Exercise goal: From the entries below, reproduce exactly the lines from the one with "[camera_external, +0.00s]" through the one with "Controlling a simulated", both included, without images.

Data in this exercise:
----
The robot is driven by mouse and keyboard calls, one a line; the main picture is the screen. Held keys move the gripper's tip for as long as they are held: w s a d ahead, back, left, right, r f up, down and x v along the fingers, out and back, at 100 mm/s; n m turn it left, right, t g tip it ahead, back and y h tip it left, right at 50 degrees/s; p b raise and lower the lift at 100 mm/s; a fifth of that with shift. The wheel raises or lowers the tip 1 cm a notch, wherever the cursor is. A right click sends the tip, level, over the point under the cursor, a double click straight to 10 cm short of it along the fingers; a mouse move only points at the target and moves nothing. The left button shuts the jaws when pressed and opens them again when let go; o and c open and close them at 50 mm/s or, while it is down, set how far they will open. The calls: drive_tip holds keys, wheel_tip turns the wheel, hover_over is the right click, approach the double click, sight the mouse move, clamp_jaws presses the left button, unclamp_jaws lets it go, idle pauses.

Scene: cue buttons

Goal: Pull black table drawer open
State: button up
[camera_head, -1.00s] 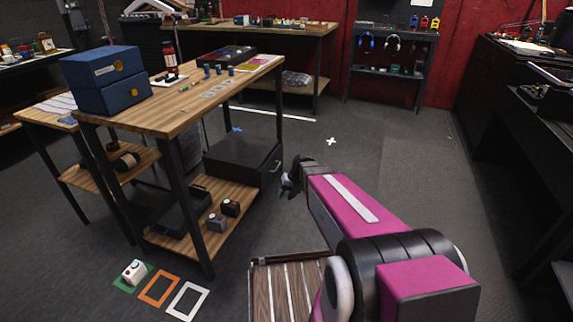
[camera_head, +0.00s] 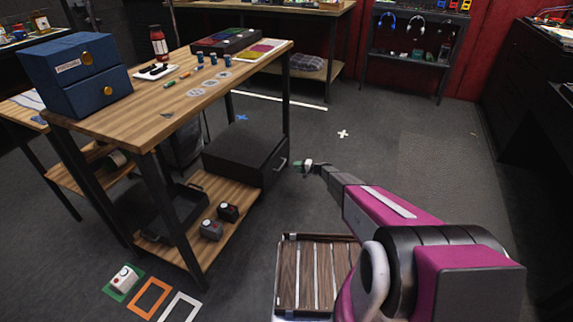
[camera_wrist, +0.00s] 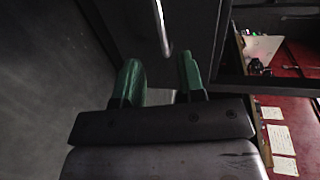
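The black table drawer (camera_head: 246,153) is a dark box on the lower shelf under the wooden table, with a metal handle (camera_head: 281,164) on its right front face. It looks shut. My gripper (camera_head: 303,165) is just right of the handle in the head view, apart from it. In the wrist view the green fingertips of my gripper (camera_wrist: 160,80) are spread with a gap between them. The handle (camera_wrist: 161,28) is a thin metal bar ahead of that gap. Nothing is between the fingers.
The wooden table (camera_head: 160,105) carries a blue two-drawer box (camera_head: 75,72). Its lower shelf (camera_head: 228,191) holds a black tray (camera_head: 172,215) and two small button boxes. A slatted wooden platform (camera_head: 312,275) is at the bottom centre. Floor right of the table is clear.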

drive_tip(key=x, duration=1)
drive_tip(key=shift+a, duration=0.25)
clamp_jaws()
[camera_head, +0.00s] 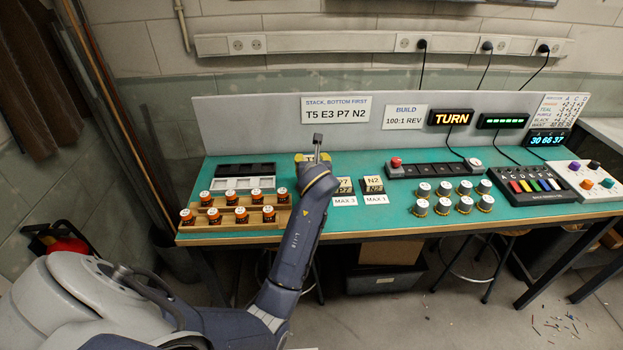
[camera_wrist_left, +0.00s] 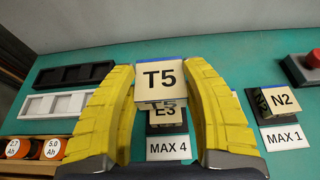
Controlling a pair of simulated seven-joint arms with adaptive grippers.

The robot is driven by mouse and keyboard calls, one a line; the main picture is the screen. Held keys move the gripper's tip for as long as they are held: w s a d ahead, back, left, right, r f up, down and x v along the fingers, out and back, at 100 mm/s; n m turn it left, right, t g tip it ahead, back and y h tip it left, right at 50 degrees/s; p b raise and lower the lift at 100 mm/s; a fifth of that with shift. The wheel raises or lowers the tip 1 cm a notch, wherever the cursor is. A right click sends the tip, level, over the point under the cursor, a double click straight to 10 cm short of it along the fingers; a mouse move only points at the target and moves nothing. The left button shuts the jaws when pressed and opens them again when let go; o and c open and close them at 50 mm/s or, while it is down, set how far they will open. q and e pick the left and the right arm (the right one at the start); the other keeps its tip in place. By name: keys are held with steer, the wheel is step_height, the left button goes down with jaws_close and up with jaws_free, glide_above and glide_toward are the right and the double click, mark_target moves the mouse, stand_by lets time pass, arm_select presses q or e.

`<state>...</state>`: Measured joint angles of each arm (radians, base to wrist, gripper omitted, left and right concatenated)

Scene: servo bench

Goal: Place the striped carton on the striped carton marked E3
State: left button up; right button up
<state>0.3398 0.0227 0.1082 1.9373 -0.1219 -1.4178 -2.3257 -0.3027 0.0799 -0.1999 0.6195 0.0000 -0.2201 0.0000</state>
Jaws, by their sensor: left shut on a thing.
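My left gripper (camera_head: 312,158) is over the back of the green bench. In the left wrist view its yellow fingers are closed on both sides of a cream carton marked T5 (camera_wrist_left: 160,78) with a blue stripe along its top edge. The carton marked E3 (camera_wrist_left: 170,118) shows just below the held one, partly covered by it, in a dark holder behind a MAX 4 label. I cannot tell whether the two cartons touch. My arm hides E3 in the head view. My right gripper is out of view.
Carton P7 (camera_head: 344,185) and carton N2 (camera_head: 373,184) stand to the right behind labels. A black tray (camera_head: 245,170) and a white tray (camera_head: 243,184) lie to the left, above a wooden battery rack (camera_head: 232,216). A sign (camera_head: 336,110) reads T5 E3 P7 N2, bottom first.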

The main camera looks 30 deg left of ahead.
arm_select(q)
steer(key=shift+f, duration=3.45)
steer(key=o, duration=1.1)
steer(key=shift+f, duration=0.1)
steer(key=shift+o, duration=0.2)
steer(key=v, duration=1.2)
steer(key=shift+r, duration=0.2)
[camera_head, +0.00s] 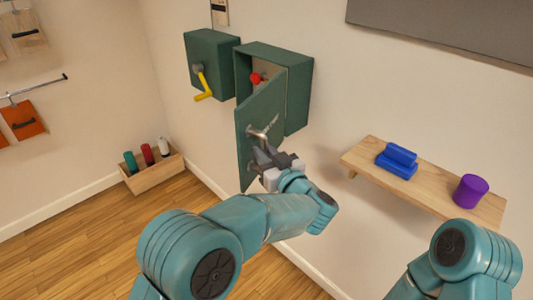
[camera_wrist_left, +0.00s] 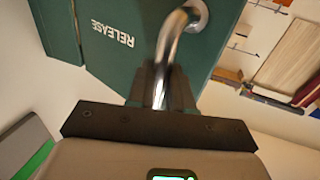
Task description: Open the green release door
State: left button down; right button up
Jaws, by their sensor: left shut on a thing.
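The green release door (camera_head: 259,130) stands swung out from its green wall box (camera_head: 298,95), so the box's inside shows. A red knob (camera_head: 256,78) is visible inside the box. The door's metal handle (camera_head: 260,137) is on its outer face. My left gripper (camera_head: 266,155) is shut on this handle. In the left wrist view, the fingers of the left gripper (camera_wrist_left: 160,92) close around the curved handle (camera_wrist_left: 180,42), and the door (camera_wrist_left: 112,50) carries the word RELEASE. My right arm shows at the lower right, but its gripper is out of view.
A second green box (camera_head: 211,58) with a yellow lever (camera_head: 203,86) hangs left of the release box. A wooden shelf (camera_head: 425,188) at right holds a blue block (camera_head: 397,161) and a purple cylinder (camera_head: 470,191). A wooden crate (camera_head: 155,174) with cylinders stands on the floor.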

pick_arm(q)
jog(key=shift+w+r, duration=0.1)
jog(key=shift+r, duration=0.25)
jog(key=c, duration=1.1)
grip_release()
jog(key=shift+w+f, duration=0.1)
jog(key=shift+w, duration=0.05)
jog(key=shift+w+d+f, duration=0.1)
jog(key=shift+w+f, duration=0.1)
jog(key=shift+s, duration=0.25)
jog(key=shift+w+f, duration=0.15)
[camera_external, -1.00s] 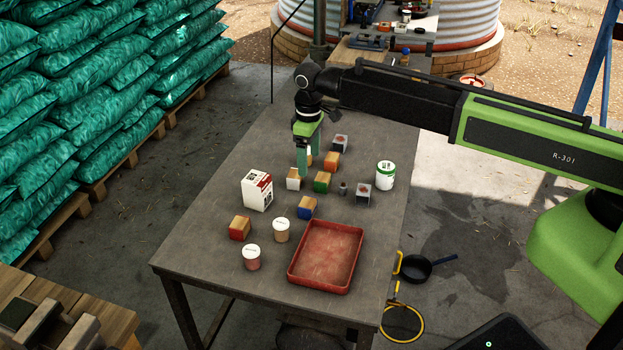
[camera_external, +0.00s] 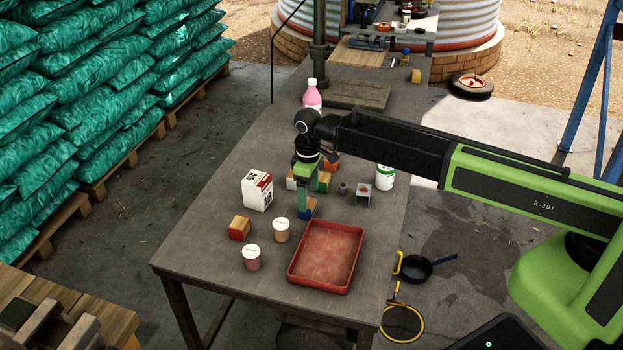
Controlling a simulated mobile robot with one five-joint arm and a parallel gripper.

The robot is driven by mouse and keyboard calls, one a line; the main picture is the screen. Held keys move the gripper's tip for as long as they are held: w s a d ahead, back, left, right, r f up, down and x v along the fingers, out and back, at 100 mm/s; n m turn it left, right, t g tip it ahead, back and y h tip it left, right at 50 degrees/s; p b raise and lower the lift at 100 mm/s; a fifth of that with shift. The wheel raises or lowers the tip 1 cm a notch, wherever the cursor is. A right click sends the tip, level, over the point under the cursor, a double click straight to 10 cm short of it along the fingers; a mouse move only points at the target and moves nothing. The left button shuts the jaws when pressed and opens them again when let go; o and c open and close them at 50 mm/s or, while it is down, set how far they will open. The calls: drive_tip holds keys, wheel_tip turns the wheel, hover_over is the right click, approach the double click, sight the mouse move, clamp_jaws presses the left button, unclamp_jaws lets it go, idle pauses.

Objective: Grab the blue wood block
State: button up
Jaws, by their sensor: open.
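The blue wood block (camera_external: 308,208) has a wood-coloured top and a blue side. It stands on the grey table just behind the red tray. My gripper (camera_external: 304,207) points down at it, with its green fingers covering the block's left part in this view. The jaws are open. I cannot tell whether the fingers touch the block or are around it.
A red tray (camera_external: 326,256) lies in front. A red wood block (camera_external: 239,228), two white-lidded jars (camera_external: 281,230) (camera_external: 251,257) and a white box (camera_external: 257,190) stand left. A green wood block (camera_external: 324,182) and a grey cube (camera_external: 363,194) stand behind.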

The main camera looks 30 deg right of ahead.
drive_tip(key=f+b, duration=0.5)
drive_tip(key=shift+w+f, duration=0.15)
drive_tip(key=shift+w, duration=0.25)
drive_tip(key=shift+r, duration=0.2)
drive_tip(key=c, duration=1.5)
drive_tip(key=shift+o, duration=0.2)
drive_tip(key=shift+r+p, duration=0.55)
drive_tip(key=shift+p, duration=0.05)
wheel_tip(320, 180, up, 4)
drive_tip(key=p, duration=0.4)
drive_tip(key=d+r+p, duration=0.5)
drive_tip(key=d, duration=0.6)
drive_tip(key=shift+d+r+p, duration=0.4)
----
Complete output:
[camera_external, +0.00s] 
Controlling a simulated mobile robot with one five-joint arm and a parallel gripper.

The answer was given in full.